In this state, when the sliding member 2 is moved together with the profiling member 3 on the guide member 1 in the right side direction in FIG. 2, the processing roller 6 moves while rolling, whereby a linear groove C3 is formed on the inner peripheral surface of the cylinder C a length of which corresponds to the distance by which the sliding member 2 moves.
Next, when the profiling member 3 moves relative to the sliding member 2 in the right direction in FIG. 2, the profiling roller 5 comes down on the oblique face of the tip portion 3a, so that the tapered end 6a of the processing roller 6 lowers. Therefore, as the sliding member 2 moves in the right direction in FIG. 2 and at the same time the profiling member 3 moves in the same direction with the sliding member 2 at a slightly faster speed than the sliding member 2, the depth of the groove C3 formed on the inner peripheral surface of the cylinder C gradually gets shallower.
And when the profiling member 3 moves at a faster speed in the right direction in FIG. 2 as compared to the sliding member 2 or only the profiling member 3 is moved with the sliding member 2 being still stopped, the processing roller 6 rapidly lowers down and then, the tapered end 6a leaves from the inner peripheral surface of the cylinder C, and at that point the processing of the groove C3 ends.
Accordingly in the preferred embodiment of the present invention, the groove C3 can be formed on the inner peripheral surface of the cylinder C so as to have any depth and any length based upon an initial position of the sliding member 2 to the guide member 1, an initial position of the profiling member 3 to the sliding member 2, a relative movement speed between the sliding member 2 and the profiling member 3, and the like.
It is noted that the cylinder C and the guide member 1 are arranged to be fixedly held, and the sliding member 2 and the profiling member 3 are arranged to be moved to perform groove processing, and however, in place of the above arrangement, while the sliding member 2 and the profiling member 3 are arranged to be stationary, the cylinder C and the guide member 1 are arranged to be moved, to enable groove processing.
While only the selected embodiment has been chosen to illustrate the present invention, it will be apparent to those skilled in the art from this disclosure that various changes and modifications can be made herein without departing from the scope of the invention as defined in the appended claims.
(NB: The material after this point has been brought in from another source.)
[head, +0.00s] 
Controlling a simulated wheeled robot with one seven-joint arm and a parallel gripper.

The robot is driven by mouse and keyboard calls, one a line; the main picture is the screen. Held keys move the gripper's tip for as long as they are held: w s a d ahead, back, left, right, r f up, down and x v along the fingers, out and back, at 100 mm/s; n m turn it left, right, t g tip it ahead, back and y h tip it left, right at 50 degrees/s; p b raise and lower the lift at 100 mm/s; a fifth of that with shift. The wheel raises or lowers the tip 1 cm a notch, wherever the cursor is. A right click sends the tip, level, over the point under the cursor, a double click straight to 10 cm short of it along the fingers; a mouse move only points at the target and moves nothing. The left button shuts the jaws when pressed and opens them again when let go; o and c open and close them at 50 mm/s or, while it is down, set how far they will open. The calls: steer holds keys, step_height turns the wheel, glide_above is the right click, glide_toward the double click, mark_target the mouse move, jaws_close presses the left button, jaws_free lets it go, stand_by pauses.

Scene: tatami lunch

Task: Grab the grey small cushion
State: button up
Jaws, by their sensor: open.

Furthermore, the foregoing description of the embodiment according to the present invention is provided for illustration only, and not for the purpose of limiting the invention as defined by the appended claims.

Claims

A groove processing apparatus for forming a groove in an axial direction of a cylinder on an inner peripheral surface thereof, comprising:
a guide member(1) arranged in a stationary state inside the cylinder, the guide member including a flat guide face(1a) in parallel with the axial direction of the cylinder;

a sliding member(2) located slidably on the flat guide face(1a) of the guide member and movable in the axial direction of the cylinder;

characterised in a profiling member(3) located slidably on the sliding member(2) and movable in the axial direction of the cylinder independently of the sliding member, the profiling member having an oblique face at a tip portion(3a) thereof; and

a holder member(4) connected rotatably at one end thereof to a tip portion of the sliding member(2), the holder member comprising:
a profiling roller(5) disposed at a rotating end in the backside of the holder member(4) to run on the oblique face of the profiling member(3); and

a processing roller(6) disposed at a mid-position of the holder member(4), as opposed to the inner peripheral surface of the cylinder, wherein:

the profiling roller(5) runs on the oblique face of the profiling member(3) to incline the holder member(4) and thereby to push the processing roller(6) into the inner peripheral surface of the cylinder where the sliding member(2) and the profiling member(3) move in the axial direction of the cylinder relative to the cylinder and the guide member(1) to form a groove extending in the axial direction on the inner peripheral surface of the cylinder.
The groove processing apparatus according to claim 1, wherein:
the processing roller(6) comprises a tapered portion formed by tapering an outer peripheral surface.
The groove processing apparatus according to claim 1, wherein:
the profiling member(3) is formed in a cylindrical shape, and

the profiling member contacts the oblique face at an entire width of the profiling member when the profiling member runs on the oblique face.
The groove processing apparatus according to claim 1, wherein:
the guide member (1) comprises side walls (1c) in both sides of the guide face(1a), the side walls preventing movement of the holder member(4) in the direction perpendicular to the axial direction of the cylinder.
A groove processing method of forming a groove in an axial direction of a cylinder on an inner peripheral surface thereof, comprising the steps:
arranging a guide member(1) in a stationary state inside the cylinder, the guide member including a flat guide face(1a) in parallel with the axial direction of the cylinder;

locating a sliding member(2) slidably on the flat guide face(1a) of the guide member and movable in the axial direction of the cylinder;

characterised in locating a profiling member(3) slidably on the sliding member(2) and movable in the axial direction of the cylinder independently of the sliding member, the profiling member having an oblique face at a tip portion thereof; and

providing a holder member(4) connected rotatably at one end thereof to a tip portion of the sliding member(2), the holder member comprising:
a profiling roller(5) disposed at a rotating end in the backside of the holder member to run on the oblique face of the profiling member(3); and

a processing roller(6) disposed at a mid-position of the holder member(4), as opposed to the inner peripheral surface of the cylinder, wherein:

the profiling roller(5) runs on the oblique face of the profiling member(3) to incline the holder member(4) and thereby to push the processing roller into the inner peripheral surface of the cylinder where the sliding member(2) and the profiling member(3) move in the axial direction of the cylinder relative to the cylinder and the guide member (1) to form a groove extending in the axial direction on the inner peripheral surface of the cylinder.
The groove processing method according to claim 5, wherein:
making a difference in movement speed between the sliding member(2) and the profiling member(3) causes a change in depth of the groove formed on the inner peripheral surface of the cylinder.